## Work to be completed:
Only the lines from the one containing "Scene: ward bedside" through the one containing "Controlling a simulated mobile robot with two" should be output, both ends included and exactly as they appear, minus any pictures.

## Records provided:
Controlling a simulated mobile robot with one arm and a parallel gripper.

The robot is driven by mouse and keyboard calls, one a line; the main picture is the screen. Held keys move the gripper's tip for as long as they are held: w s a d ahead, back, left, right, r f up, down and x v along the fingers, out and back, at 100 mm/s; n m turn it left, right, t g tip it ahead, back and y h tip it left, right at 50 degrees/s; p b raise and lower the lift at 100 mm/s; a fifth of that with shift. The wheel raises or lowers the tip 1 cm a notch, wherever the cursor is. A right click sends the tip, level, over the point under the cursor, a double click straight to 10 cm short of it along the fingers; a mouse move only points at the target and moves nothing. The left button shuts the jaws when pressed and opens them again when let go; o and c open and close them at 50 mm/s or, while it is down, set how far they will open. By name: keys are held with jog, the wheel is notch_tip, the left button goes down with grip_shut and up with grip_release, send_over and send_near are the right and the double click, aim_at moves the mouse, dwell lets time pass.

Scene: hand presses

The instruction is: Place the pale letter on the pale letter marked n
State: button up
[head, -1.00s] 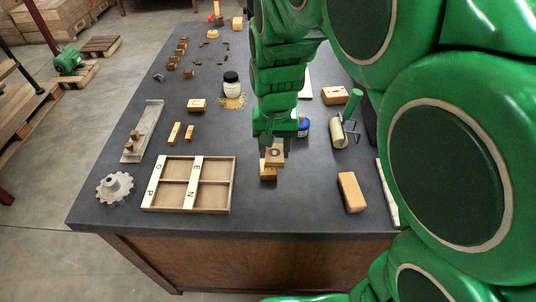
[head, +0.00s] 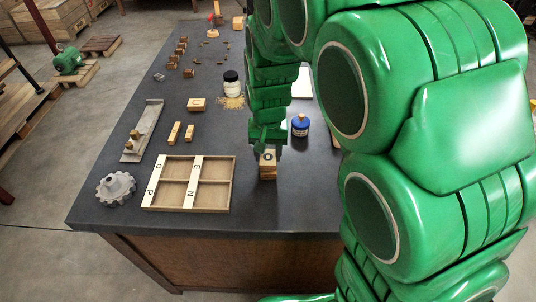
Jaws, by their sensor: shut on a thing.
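My gripper (head: 267,150) points down and is shut on a pale wooden letter block (head: 267,158) with a dark ring-like mark on its top. Another wooden block (head: 268,174) is directly below the held one, on the dark table near its front. The two look lined up and touching or nearly so; I cannot tell whether a gap is left. The lower block's top face is hidden, so I cannot read its letter. Another letter block (head: 197,104), with a dark curved mark, lies farther back to the left.
A divided wooden tray (head: 233,187) with lettered pale strips lies left of the gripper. A metal gear (head: 116,188) and a long metal tray (head: 147,128) are further left. A blue jar (head: 300,126) stands just right of my arm. A white jar (head: 231,86) stands behind.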

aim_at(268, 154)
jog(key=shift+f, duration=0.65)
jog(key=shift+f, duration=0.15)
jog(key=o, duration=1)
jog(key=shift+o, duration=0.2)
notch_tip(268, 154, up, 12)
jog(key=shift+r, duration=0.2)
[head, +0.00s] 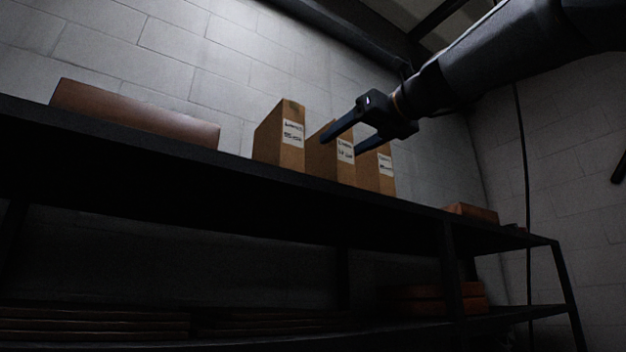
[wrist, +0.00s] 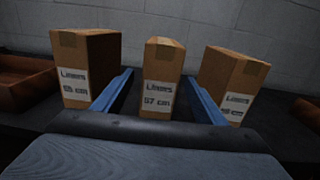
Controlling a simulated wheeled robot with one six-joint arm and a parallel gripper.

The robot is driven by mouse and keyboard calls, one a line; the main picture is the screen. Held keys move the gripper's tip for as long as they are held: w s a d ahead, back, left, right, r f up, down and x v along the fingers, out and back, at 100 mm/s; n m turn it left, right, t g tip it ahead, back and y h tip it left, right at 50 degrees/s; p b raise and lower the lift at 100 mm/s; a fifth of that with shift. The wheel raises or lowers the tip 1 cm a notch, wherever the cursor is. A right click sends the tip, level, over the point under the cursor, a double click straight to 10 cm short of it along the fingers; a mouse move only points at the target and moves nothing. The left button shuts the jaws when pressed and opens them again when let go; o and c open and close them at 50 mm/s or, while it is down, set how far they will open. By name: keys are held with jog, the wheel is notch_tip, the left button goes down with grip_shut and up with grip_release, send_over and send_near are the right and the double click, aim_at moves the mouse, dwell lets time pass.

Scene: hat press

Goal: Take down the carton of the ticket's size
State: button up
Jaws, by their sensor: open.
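Three brown cartons with white labels stand upright in a row on the upper shelf: left carton (head: 279,135), middle carton (head: 321,164), right carton (head: 374,178). In the wrist view the middle carton (wrist: 157,78) reads 57 cm. The left carton (wrist: 88,62) seems to read 55 cm, and the number on the right carton (wrist: 236,76) is unclear. My gripper (head: 341,146) is open and empty in front of the middle carton. In the wrist view its blue fingers (wrist: 158,78) lie on either side of that carton. I cannot tell whether they touch it. No ticket shows.
A long brown box (head: 135,122) lies on the shelf (head: 220,180) at left, and a low reddish box (head: 472,212) at right. Narrow gaps separate the cartons. A block wall stands behind. Flat stacks lie on the lower shelf (head: 380,330).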

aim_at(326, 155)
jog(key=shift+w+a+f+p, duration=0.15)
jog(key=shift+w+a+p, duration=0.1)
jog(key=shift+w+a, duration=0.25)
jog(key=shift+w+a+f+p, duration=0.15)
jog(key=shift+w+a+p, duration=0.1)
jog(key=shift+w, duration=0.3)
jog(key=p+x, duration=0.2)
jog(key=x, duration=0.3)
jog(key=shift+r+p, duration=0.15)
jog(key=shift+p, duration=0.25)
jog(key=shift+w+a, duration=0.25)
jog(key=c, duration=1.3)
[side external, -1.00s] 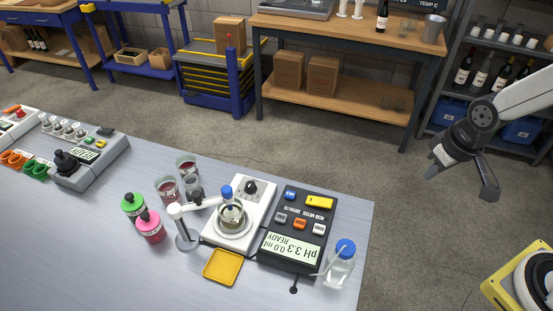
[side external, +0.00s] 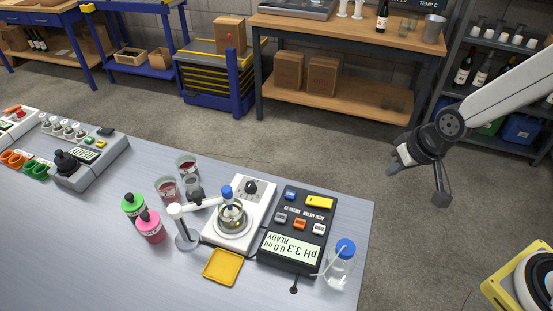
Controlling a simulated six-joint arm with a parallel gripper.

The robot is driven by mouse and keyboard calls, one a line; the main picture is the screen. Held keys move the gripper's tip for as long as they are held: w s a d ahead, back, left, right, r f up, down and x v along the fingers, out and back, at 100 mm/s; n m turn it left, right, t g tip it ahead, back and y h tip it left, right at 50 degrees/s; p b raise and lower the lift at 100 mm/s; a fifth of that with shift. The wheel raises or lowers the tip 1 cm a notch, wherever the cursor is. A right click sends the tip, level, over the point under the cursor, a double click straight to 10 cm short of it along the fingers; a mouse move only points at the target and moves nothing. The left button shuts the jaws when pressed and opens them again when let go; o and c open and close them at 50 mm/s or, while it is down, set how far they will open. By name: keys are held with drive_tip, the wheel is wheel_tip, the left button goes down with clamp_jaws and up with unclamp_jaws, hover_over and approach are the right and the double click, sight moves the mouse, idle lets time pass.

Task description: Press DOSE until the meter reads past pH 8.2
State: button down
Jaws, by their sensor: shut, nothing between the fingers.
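The black titration meter (side external: 291,252) stands on the bench, its face upside down in the picture. Its lit display (side external: 292,248) reads pH 3.3, 0.0 ml, READY. Its keys are a large yellow one (side external: 320,203), a blue one (side external: 290,196), a grey one (side external: 281,218), an orange one (side external: 300,224) and a white one (side external: 318,228). I cannot read which is DOSE. My gripper (side external: 398,166) is shut and empty, in the air to the right of the meter and apart from it.
Left of the meter, a white stirrer (side external: 255,198) holds a small beaker (side external: 232,215) under a white stand arm. A blue-capped bottle (side external: 338,268) stands at the meter's near right corner. A yellow tray (side external: 223,267), a pink bottle (side external: 150,228) and a green bottle (side external: 133,206) are further left.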

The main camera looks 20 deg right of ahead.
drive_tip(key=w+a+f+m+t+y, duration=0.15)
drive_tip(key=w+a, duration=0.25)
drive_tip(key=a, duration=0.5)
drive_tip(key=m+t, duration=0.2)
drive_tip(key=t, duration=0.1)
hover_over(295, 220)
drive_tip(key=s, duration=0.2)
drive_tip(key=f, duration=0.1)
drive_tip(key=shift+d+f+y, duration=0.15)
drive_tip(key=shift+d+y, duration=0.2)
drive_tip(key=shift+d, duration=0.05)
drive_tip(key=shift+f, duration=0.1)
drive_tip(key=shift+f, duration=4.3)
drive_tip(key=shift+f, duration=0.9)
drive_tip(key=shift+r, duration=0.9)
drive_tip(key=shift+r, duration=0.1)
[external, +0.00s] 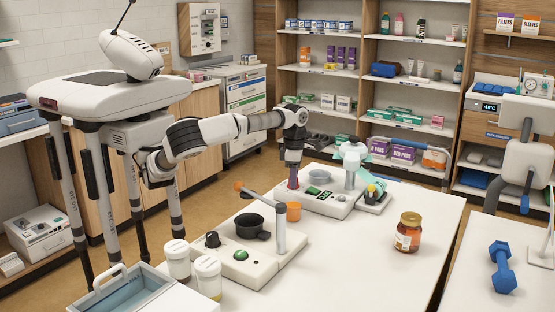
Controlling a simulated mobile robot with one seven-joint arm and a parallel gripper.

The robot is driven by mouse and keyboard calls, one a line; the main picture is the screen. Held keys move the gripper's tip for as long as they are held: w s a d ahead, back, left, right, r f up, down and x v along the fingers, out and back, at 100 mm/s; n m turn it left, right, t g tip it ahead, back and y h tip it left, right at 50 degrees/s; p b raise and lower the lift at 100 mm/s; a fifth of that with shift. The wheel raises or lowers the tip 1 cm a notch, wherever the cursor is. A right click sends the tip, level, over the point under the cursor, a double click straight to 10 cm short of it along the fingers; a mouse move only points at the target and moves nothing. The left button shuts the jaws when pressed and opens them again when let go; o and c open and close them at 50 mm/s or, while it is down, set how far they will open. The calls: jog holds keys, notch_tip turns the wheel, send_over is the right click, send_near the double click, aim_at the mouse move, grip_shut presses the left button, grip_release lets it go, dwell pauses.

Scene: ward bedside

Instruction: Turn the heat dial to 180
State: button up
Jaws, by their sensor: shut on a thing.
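My gripper (292,183) points straight down at the left end of the far white device (345,206) on the table. It is shut on what appears to be the heat dial there, which the fingers mostly hide. The dial's marks and setting are too small to read. The far device also has a dark green display or button on top and a pale green part at its right end. A nearer white device (265,272) carries a black knob (212,239), a black bowl (249,225), a green button (240,255) and an upright grey post with an orange-tipped arm.
White-lidded jars (208,275) and a blue-lined box (130,290) stand at the near left. A brown jar (408,232) stands at right on otherwise clear table. A blue dumbbell (502,267) lies on another surface.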

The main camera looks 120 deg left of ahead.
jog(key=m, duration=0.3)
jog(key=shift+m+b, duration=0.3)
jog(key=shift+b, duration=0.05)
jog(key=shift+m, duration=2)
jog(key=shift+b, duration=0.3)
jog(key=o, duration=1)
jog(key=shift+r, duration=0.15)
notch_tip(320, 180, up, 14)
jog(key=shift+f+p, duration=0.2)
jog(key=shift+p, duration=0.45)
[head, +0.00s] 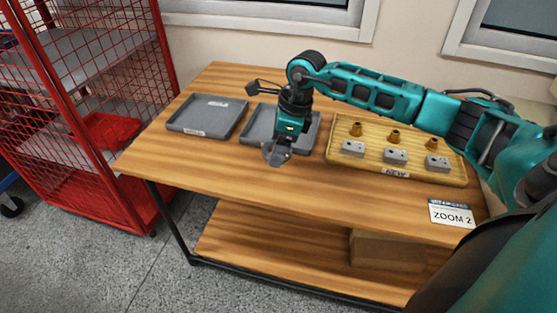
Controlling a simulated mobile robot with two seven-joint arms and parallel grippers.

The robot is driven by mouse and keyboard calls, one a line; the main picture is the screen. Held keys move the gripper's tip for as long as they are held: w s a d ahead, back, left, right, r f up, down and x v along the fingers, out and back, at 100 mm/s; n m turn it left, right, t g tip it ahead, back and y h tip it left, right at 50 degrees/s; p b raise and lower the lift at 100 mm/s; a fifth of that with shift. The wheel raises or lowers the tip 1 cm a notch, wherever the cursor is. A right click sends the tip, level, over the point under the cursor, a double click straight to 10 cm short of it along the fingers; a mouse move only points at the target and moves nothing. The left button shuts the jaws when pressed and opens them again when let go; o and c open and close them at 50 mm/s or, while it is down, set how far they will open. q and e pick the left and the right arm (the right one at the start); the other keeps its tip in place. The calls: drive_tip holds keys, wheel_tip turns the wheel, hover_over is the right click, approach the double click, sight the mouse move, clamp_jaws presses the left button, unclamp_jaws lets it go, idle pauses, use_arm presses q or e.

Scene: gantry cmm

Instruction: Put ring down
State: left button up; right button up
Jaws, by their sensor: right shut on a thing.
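My right gripper (277,153) reaches in from the right and points down over the wooden table (230,180), at the front edge of the middle grey tray (316,135). It is shut on a small grey thing, taken to be the ring; its shape is hard to tell from the gripper's own grey fingers. I cannot tell whether it touches the table. My left gripper is not in view.
A second grey tray (207,116) lies to the left. A wooden tray (460,172) on the right holds several brass pieces and grey blocks. Bare tabletop lies in front. A red cage trolley (90,110) stands left.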

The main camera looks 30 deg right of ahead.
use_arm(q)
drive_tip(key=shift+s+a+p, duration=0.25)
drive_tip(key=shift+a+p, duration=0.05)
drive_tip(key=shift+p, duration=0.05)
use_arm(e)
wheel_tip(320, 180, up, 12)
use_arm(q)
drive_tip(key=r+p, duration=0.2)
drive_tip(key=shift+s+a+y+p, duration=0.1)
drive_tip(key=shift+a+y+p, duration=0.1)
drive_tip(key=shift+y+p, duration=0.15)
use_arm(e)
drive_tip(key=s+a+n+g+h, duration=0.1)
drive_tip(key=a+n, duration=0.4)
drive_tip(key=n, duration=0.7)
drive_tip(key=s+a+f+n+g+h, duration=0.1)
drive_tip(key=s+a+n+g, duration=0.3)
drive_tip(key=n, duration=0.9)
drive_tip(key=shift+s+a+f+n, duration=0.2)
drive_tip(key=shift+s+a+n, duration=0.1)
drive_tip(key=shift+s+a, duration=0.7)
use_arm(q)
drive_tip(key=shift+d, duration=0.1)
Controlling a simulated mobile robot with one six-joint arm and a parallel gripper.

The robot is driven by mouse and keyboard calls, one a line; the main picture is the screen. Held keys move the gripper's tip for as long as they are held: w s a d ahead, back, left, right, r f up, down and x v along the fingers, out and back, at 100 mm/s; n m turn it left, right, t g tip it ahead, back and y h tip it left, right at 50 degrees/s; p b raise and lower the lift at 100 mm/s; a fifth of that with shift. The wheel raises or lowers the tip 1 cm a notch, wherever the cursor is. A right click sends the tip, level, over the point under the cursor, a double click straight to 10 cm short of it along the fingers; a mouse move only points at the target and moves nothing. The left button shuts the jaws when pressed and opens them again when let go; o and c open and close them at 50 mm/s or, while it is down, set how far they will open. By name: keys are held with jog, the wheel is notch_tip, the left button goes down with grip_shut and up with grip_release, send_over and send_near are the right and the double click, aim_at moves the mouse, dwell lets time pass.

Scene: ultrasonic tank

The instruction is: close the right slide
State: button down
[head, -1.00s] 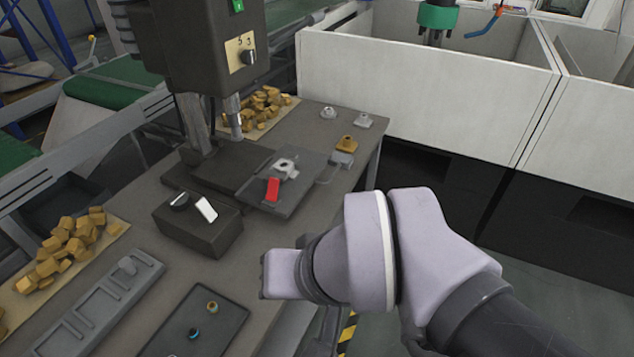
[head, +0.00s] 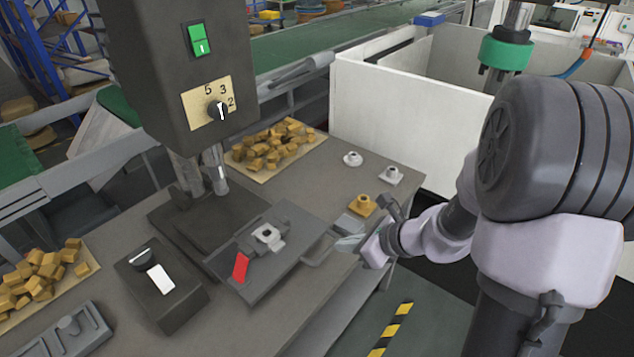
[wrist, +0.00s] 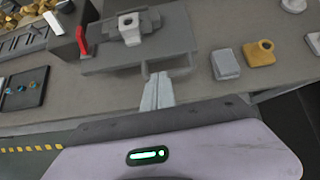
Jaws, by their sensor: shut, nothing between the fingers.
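The right slide looks to be the dark grey plate (head: 293,229) that sticks out from the drill press base toward the table's right edge. It carries a pale metal part (head: 267,235) and a red lever (head: 240,267). Its thin loop handle (head: 318,258) faces my gripper. In the wrist view the plate (wrist: 175,42) lies ahead, with the handle (wrist: 166,62) just beyond my fingertips. My gripper (head: 347,243) is shut and empty at the handle's outer side; in the wrist view its fingers (wrist: 158,92) point at the handle. I cannot tell whether they touch.
A grey block (head: 350,224), a brass part (head: 361,204) and two pale parts stand just behind my gripper. A control box (head: 165,290) stands at the front left. The drill press head (head: 175,60) hangs above the base. White-walled enclosures (head: 390,110) stand behind the table.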

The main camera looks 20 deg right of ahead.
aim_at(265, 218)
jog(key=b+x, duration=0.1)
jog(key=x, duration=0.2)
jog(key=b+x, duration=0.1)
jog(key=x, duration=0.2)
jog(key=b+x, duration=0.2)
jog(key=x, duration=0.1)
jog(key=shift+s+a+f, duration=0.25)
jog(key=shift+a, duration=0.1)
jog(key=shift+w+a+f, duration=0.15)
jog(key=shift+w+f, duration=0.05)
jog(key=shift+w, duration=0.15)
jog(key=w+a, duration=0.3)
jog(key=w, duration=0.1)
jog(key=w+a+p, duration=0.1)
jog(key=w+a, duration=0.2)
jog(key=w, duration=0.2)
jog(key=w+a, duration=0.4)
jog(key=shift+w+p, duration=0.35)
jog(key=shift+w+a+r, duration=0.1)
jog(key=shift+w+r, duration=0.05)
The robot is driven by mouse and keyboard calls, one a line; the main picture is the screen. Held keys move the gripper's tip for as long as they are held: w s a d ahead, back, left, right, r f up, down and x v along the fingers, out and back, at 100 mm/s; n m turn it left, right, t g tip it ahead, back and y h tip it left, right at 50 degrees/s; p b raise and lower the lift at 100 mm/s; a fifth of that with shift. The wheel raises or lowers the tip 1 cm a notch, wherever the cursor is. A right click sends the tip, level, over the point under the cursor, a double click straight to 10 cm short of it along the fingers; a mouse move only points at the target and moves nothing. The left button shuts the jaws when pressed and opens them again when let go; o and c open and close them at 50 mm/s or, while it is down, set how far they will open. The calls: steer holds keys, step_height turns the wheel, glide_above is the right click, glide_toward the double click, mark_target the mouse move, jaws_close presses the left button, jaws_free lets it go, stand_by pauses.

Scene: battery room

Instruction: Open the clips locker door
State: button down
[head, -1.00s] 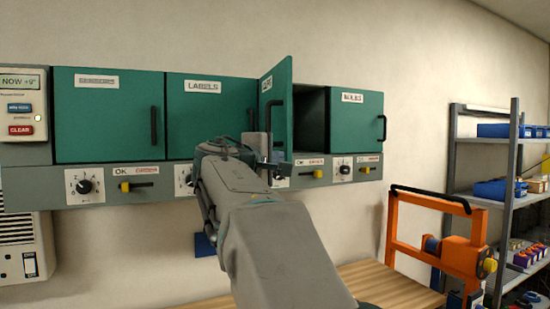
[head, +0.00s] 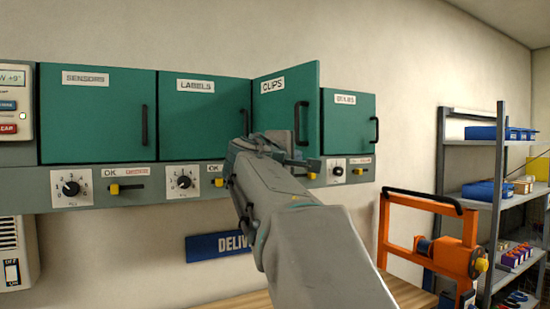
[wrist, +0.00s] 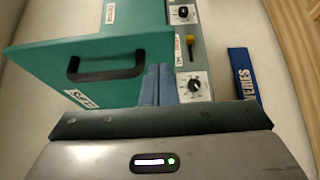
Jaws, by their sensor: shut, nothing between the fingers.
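The clips locker door (head: 282,95) is green, with a white CLIPS label and a black handle (head: 301,122). It stands ajar, its right edge swung out toward me; the inside is hidden behind it. The same door fills the left of the wrist view (wrist: 45,72), with its handle (wrist: 106,70) below the fingers' level of neither jaw. My gripper (head: 298,160) is shut and empty at the door's lower part, off the handle. Its fingers (wrist: 158,84) show beside the door in the wrist view; I cannot tell whether they touch it.
The sensors door (head: 98,120) and labels door (head: 203,125) are shut on the left. Another green door (head: 348,125) is on the right. Knobs and yellow latches line the rail below. An orange frame (head: 408,235) and a shelf rack (head: 470,165) stand at the right.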

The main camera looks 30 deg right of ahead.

## The response:
Scene: ward bedside

Instruction: Turn the heat dial to 180
State: button up
Jaws, by their sensor: shut on a thing.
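My gripper (292,183) points straight down at the left end of the far white device (345,206) on the table. It is shut on what appears to be the heat dial there, which the fingers mostly hide. The dial's marks and setting are too small to read. The far device also has a dark green display or button on top and a pale green part at its right end. A nearer white device (265,272) carries a black knob (212,239), a black bowl (249,225), a green button (240,255) and an upright grey post with an orange-tipped arm.
White-lidded jars (208,275) and a blue-lined box (130,290) stand at the near left. A brown jar (408,232) stands at right on otherwise clear table. A blue dumbbell (502,267) lies on another surface.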

The main camera looks 120 deg left of ahead.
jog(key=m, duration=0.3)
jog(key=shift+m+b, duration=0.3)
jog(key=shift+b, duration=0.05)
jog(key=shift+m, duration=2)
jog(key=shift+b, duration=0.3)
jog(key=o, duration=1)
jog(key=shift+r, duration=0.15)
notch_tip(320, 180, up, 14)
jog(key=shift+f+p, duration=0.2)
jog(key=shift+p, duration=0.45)
[head, +0.00s] 
Controlling a simulated mobile robot with two seven-joint arms and parallel grippers.

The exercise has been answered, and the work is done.